■ **Exercise description**
Look for the string "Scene" in the lines and copy each line that has it.

[Rows about robot tasks]
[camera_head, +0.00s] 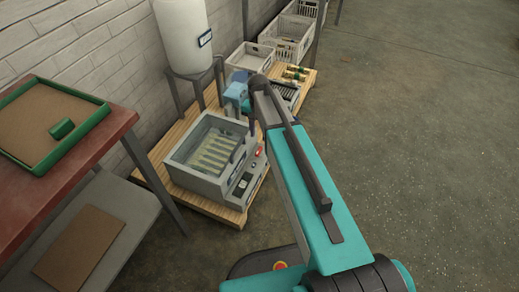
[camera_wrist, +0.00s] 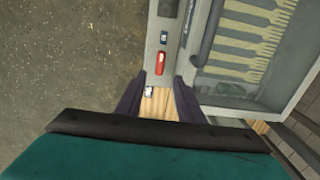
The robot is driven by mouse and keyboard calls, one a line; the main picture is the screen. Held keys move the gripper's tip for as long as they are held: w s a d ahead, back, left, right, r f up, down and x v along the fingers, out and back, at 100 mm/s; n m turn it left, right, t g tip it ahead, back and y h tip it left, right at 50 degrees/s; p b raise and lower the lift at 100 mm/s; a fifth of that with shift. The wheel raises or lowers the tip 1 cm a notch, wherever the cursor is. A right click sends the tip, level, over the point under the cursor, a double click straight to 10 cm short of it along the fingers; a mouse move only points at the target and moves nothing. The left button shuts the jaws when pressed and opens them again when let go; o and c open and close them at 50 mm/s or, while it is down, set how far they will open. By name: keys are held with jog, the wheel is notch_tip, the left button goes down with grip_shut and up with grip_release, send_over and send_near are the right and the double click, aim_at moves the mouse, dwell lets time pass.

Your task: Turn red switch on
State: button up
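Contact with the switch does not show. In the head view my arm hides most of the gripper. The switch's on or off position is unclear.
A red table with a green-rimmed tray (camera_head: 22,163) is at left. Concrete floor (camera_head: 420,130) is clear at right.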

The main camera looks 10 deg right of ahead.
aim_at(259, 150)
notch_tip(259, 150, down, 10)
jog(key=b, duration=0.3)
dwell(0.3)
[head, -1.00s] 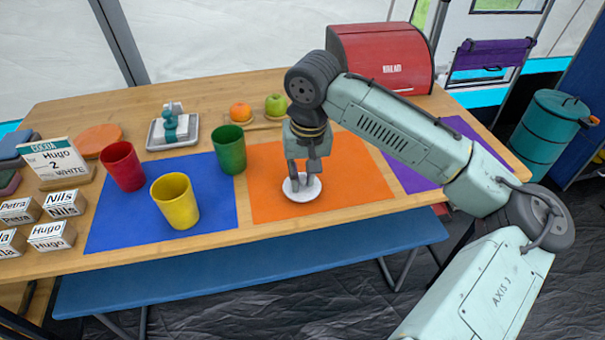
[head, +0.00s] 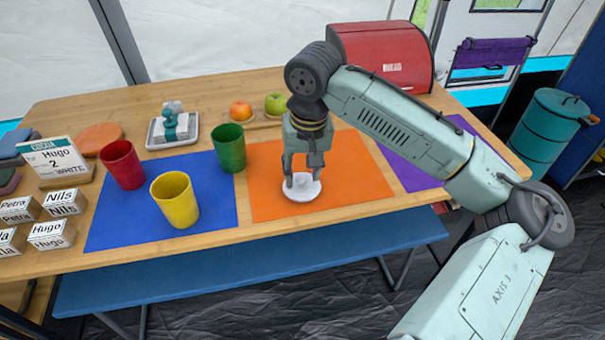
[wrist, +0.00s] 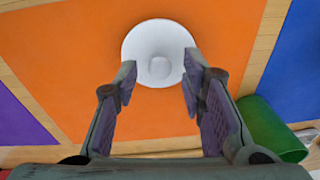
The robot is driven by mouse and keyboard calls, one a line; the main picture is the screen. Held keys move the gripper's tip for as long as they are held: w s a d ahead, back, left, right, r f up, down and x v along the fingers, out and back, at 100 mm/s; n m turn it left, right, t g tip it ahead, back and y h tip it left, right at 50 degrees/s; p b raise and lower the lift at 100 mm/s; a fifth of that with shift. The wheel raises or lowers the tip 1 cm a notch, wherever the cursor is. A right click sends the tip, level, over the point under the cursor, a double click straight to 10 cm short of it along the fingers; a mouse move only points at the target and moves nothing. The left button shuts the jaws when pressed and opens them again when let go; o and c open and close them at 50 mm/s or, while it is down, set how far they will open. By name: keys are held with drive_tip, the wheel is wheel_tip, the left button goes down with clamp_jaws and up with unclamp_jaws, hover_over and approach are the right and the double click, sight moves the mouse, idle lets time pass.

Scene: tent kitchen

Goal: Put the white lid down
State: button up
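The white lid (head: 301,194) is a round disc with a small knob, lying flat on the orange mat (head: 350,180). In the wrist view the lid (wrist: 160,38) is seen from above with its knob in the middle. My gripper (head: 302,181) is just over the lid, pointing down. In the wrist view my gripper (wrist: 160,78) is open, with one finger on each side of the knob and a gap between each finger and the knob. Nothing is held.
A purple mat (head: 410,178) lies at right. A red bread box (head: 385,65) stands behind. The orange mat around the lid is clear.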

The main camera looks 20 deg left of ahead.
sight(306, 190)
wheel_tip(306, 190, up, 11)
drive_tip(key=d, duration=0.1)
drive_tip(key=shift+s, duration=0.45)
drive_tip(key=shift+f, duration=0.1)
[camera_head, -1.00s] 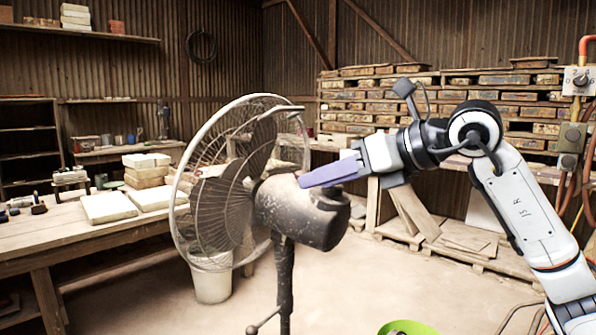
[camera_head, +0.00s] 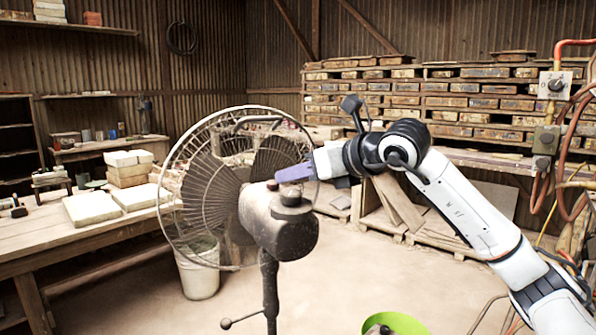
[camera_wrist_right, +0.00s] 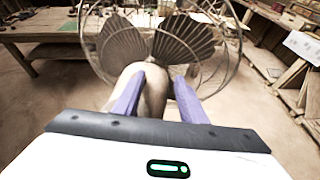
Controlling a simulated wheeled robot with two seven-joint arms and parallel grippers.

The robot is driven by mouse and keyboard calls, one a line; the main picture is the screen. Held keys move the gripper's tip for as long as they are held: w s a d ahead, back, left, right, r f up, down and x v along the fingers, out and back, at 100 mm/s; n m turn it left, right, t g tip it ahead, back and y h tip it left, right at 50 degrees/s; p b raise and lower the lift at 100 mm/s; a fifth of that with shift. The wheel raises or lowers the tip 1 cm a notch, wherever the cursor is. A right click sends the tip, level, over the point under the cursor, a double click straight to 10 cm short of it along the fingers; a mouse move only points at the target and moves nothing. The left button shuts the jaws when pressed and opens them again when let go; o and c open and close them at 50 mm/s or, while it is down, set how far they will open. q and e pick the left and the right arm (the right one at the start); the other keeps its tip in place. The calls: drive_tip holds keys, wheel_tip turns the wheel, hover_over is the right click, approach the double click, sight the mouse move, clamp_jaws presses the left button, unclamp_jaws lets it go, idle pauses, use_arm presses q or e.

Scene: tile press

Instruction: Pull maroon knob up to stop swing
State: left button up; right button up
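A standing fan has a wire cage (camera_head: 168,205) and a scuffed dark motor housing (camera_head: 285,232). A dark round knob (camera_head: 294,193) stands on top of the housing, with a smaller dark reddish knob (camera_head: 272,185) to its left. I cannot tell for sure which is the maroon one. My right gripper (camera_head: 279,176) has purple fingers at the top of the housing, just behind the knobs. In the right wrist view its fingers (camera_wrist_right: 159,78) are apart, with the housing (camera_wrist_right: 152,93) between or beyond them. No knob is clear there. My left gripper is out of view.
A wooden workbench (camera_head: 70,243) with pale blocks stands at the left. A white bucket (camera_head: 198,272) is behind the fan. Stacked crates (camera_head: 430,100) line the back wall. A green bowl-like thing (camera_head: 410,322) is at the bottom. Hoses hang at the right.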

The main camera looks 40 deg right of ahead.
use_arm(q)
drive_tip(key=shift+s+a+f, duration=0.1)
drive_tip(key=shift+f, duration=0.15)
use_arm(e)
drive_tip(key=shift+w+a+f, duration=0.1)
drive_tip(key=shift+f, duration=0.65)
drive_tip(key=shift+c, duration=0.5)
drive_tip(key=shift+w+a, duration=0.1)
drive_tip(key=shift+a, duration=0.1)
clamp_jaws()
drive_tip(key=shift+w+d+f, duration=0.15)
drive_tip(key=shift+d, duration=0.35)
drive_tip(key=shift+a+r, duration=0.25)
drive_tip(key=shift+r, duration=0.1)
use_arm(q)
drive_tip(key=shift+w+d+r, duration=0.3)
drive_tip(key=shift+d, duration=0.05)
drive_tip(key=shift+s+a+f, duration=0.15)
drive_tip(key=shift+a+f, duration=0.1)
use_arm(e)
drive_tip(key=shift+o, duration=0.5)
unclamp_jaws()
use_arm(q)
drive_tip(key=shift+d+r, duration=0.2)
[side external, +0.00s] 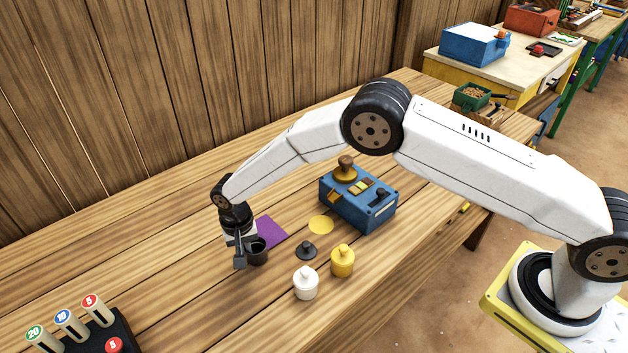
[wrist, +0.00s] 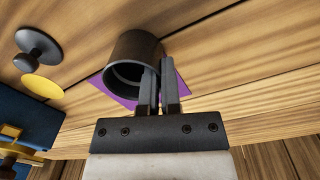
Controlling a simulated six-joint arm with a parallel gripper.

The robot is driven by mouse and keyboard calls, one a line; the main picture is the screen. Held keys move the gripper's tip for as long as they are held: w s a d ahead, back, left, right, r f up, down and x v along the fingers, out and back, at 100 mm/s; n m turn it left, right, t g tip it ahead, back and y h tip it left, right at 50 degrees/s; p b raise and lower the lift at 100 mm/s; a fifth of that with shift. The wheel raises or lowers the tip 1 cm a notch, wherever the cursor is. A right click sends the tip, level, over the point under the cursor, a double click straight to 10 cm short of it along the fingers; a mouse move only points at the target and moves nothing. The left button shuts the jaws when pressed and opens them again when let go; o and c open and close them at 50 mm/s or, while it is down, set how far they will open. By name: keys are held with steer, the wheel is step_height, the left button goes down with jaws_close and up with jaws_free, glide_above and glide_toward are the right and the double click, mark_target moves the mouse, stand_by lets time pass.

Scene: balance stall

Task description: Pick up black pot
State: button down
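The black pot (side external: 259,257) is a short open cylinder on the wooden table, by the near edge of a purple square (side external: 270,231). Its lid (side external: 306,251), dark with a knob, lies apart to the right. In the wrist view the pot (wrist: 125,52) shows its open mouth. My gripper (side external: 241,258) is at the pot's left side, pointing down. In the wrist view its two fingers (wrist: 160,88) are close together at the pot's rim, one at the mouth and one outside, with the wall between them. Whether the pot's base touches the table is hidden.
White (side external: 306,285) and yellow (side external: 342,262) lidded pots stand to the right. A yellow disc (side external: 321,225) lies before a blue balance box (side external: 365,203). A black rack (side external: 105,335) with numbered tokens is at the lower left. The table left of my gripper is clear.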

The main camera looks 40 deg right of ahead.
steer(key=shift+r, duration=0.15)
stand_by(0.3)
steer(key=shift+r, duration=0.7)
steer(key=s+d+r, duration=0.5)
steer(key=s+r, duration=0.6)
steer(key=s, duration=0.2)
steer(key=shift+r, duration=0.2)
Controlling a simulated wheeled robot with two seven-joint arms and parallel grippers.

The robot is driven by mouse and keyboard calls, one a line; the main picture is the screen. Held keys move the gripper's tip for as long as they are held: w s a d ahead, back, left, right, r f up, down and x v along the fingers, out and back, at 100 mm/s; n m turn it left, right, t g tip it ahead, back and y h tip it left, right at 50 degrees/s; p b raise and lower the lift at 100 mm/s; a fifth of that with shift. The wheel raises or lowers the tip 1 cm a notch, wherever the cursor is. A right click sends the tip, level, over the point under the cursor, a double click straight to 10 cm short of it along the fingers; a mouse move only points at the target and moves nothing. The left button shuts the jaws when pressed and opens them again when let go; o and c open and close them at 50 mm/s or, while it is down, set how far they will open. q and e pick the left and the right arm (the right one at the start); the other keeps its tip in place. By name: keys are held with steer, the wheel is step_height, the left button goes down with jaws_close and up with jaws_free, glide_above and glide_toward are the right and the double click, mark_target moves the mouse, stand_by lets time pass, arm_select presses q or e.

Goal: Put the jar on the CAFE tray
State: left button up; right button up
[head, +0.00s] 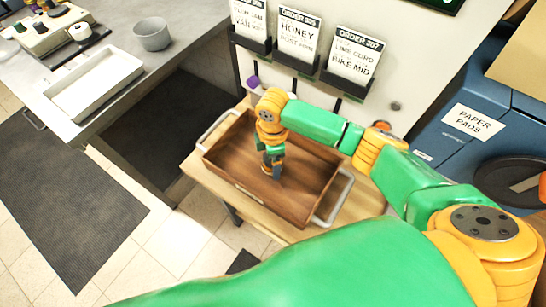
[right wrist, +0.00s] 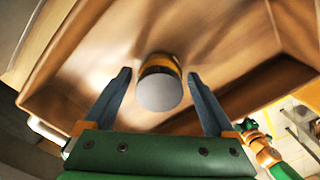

■ **The completed task**
Scene: tent kitchen
Scene: tile press
Scene: balance stall

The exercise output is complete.